Low-cost, Enticing Benefit: Legal Plans
03/05/07
According to a study conducted by the American Bar Association a few years ago, 62 percent of moderate-income Americans—your employees—had a legal problem or a situation involving the law. But they didn’t have a lawyer.
That’s not surprising, since many people feel uncomfortable with lawyers and the legal system. As a result, some of your employees will value a benefit offered by more and more organizations: legal services plans. And it needn’t cost you an arm and a leg—or anything, for that matter.
A Smorgasbord of Services
Why do employees like legal plans? Says Marcia Messett, sales director for MetLife’s Hyatt Legal Plans, “We offer the most frequently needed personal legal services that typical employees need—and through a network of local attorneys.” Those services include:
Wills and estate planning
Trusts and powers of attorney
Real estate transactions
Eviction defense and tenant disputes for those who rent
Family law issues, like name changes, prenuptial agreements, uncontested adoptions
Consumer protection matters
Document review (deeds, mortgages, notes, affidavits)
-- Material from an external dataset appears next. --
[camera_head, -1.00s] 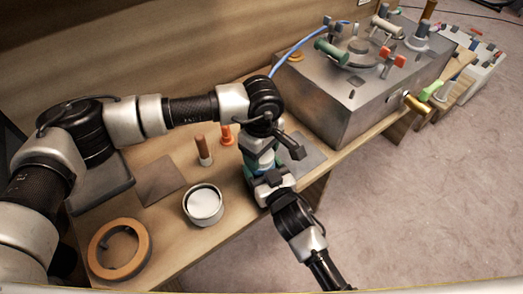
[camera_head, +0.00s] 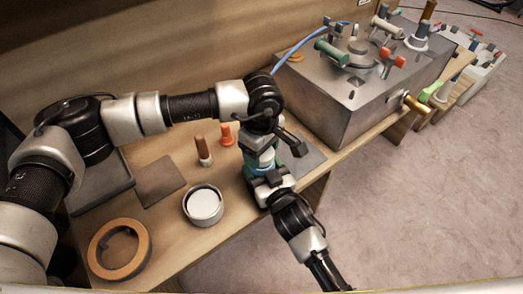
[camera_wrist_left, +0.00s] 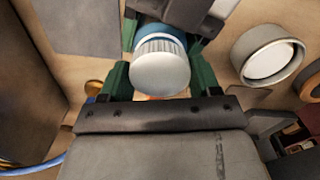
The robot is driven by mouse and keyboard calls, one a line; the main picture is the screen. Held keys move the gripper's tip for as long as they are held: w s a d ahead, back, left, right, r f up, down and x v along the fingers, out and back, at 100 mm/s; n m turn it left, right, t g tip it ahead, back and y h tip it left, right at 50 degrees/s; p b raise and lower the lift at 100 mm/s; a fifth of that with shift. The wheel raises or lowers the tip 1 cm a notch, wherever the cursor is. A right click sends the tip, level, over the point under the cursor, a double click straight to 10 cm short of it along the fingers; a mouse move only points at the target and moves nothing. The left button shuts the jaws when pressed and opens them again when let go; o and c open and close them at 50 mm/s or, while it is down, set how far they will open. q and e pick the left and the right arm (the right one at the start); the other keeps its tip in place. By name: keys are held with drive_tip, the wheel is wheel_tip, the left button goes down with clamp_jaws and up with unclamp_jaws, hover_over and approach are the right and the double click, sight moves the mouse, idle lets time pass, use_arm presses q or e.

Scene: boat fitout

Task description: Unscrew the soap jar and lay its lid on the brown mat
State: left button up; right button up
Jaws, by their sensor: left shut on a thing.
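The soap jar, with a blue body (camera_wrist_left: 160,35) and a white ribbed lid (camera_wrist_left: 160,70), is between my two grippers. My left gripper (camera_wrist_left: 160,82) is shut on the lid, with its green fingers on either side. My right gripper (camera_wrist_left: 170,30) comes from the opposite side and appears shut around the blue body. In the head view my left gripper (camera_head: 263,157) and right gripper (camera_head: 267,176) meet over the table's front edge, mostly hiding the jar. The brown mat (camera_head: 160,181) lies flat and bare on the table, left of them.
A round tin (camera_head: 203,205) and an orange-brown ring (camera_head: 118,248) stand on the table's near part. A brown-handled peg (camera_head: 203,150) and an orange peg (camera_head: 226,136) stand near my left gripper. A grey mat (camera_head: 308,158) lies to the right, before a large metal box (camera_head: 330,105).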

While services offered by Hyatt and other providers like Zurich North America, Signature Legal Care, and Broad Reach Benefits typically include the actual preparation of wills, promissory notes, and other documents, Messett says the most-used feature of Hyatt’s legal plans is consultation on any legal matter. Employees enrolled in the plan can call or visit an attorney and discuss things not on the list above, like divorce, DUI, or criminal defense. “Attorneys will explain the law, explain your case as it relates to the law, and offer a plan of action.”
Employees Happy to Pay
Sounds good, but offering a legal plan probably costs a fortune, right? The basic services just described, from Hyatt, cost just $15-$16 per employee each month. And Messett says most employers don’t bother to subsidize the cost; employees, seeing a good value, sign up and shoulder the entire cost through payroll deduction.
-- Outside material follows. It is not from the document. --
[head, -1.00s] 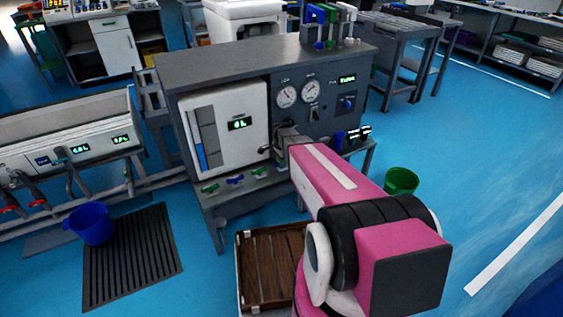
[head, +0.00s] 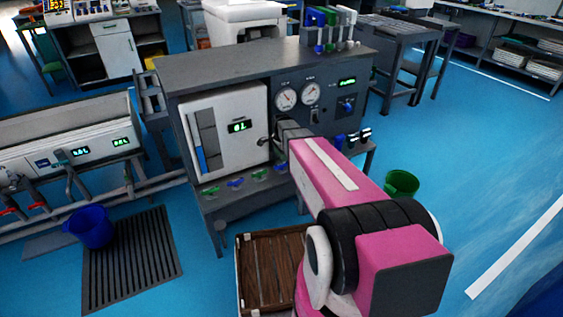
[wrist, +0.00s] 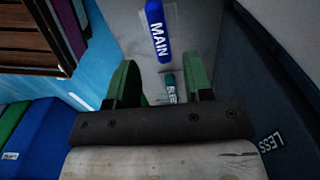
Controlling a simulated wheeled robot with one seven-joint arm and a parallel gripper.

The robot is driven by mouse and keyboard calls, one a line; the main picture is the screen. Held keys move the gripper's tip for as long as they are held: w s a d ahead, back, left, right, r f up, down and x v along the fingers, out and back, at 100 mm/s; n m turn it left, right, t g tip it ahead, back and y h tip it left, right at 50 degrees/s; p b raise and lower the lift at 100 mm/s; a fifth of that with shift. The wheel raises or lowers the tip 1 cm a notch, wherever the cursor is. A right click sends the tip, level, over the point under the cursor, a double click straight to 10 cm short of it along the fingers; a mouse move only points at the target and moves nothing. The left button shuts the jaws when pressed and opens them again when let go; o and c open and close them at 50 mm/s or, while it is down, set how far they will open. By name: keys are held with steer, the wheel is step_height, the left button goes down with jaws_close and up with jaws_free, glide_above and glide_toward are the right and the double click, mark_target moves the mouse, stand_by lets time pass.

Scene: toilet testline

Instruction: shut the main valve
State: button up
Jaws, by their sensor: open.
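In the wrist view, a blue piece lettered MAIN (wrist: 157,30) lies against a pale grey surface, beyond the gap between my fingers. I cannot tell whether it is the main valve's handle or only its label. A smaller green piece with white letters (wrist: 170,88) shows between the fingers, its lettering partly cut off. My gripper (wrist: 161,85) has green fingers set apart with nothing held between them. In the head view my gripper (head: 272,138) is by the right edge of the bench's white panel, its fingers mostly hidden.
The grey test bench (head: 240,62) carries gauges (head: 286,98) and a shelf with several small green and blue handles (head: 236,183). A wooden slatted crate (head: 270,262) sits on the floor in front. A green bucket (head: 401,184) stands right, a blue bucket (head: 90,226) left.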

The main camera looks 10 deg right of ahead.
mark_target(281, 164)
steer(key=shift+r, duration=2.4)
“What the employer is really giving the employee is group purchasing power,” says Messett. For less than $200 a year, for example, an employee can have a will prepared or a contract drafted, get help with a real-estate transaction, process an adoption, and obtain unlimited consultation on any other matter.
Surprisingly, No Risk
All the legal plans mentioned make it explicit: They won’t pay for labor-related litigation. Thus, you won’t be encouraging employees to bite the hand that feeds them. And Hyatt’s plan holds employers harmless if an employee brings a malpractice suit against a plan attorney. “In twenty-five years,” says Messett, “we’ve never had a problem with an employer. The program runs very smoothly because we have lots of safety nets.”
The one downside: Hyatt and Broad Reach require your organization to have at least two hundred employees. (But that doesn’t mean two hundred need sign up.) The minimum for plans offered by Zurich and Signature Legal Care is five hundred. Enterprising HR people in smaller companies can get around that minimum—at least through Hyatt—by encouraging your local professional association, chamber of commerce, or other professional group to sponsor a plan for members.
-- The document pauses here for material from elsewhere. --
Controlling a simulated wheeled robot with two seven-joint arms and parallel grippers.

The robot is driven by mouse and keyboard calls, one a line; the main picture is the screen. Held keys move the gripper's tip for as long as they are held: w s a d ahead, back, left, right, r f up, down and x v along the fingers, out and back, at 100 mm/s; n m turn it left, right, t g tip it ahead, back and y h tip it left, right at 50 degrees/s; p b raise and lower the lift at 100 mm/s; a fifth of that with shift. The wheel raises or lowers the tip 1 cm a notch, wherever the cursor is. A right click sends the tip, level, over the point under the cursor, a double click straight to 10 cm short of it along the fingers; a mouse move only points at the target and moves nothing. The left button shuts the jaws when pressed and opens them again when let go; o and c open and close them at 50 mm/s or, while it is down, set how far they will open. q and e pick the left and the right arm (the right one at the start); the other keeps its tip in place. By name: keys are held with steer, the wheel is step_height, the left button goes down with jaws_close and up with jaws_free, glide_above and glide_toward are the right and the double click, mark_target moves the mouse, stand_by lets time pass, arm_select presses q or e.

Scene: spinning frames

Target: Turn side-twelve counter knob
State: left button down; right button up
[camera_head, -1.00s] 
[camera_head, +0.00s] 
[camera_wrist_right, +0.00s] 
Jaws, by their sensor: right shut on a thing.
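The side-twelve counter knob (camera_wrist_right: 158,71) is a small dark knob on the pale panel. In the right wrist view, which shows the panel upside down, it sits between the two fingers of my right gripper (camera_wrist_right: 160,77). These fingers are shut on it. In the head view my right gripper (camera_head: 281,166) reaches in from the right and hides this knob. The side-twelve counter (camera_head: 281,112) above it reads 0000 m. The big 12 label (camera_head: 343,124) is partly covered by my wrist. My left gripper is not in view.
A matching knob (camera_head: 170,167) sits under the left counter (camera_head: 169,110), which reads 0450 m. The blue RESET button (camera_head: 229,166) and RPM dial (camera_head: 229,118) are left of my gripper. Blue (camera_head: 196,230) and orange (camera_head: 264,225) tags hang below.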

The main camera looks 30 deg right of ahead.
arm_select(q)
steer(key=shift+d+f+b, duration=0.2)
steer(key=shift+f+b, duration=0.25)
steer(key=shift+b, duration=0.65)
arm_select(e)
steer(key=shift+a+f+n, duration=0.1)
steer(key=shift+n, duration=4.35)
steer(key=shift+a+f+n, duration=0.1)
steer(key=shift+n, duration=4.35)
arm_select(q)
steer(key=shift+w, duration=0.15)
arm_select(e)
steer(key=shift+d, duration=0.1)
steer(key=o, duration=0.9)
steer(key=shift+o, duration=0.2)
Also, legal plans do not qualify for Section 125 (cafeteria plan) tax treatment. Thus, the deduction from paychecks is post-tax instead of pre-tax.
But that’s not really an issue, says Messett, since the actual deduction is so small and the benefit so big to employees. When you enroll, she concludes, “You have your own attorney. Having a lawyer warms up the legal process and gives employees someone they can trust. And that improves their comfort level with the system.”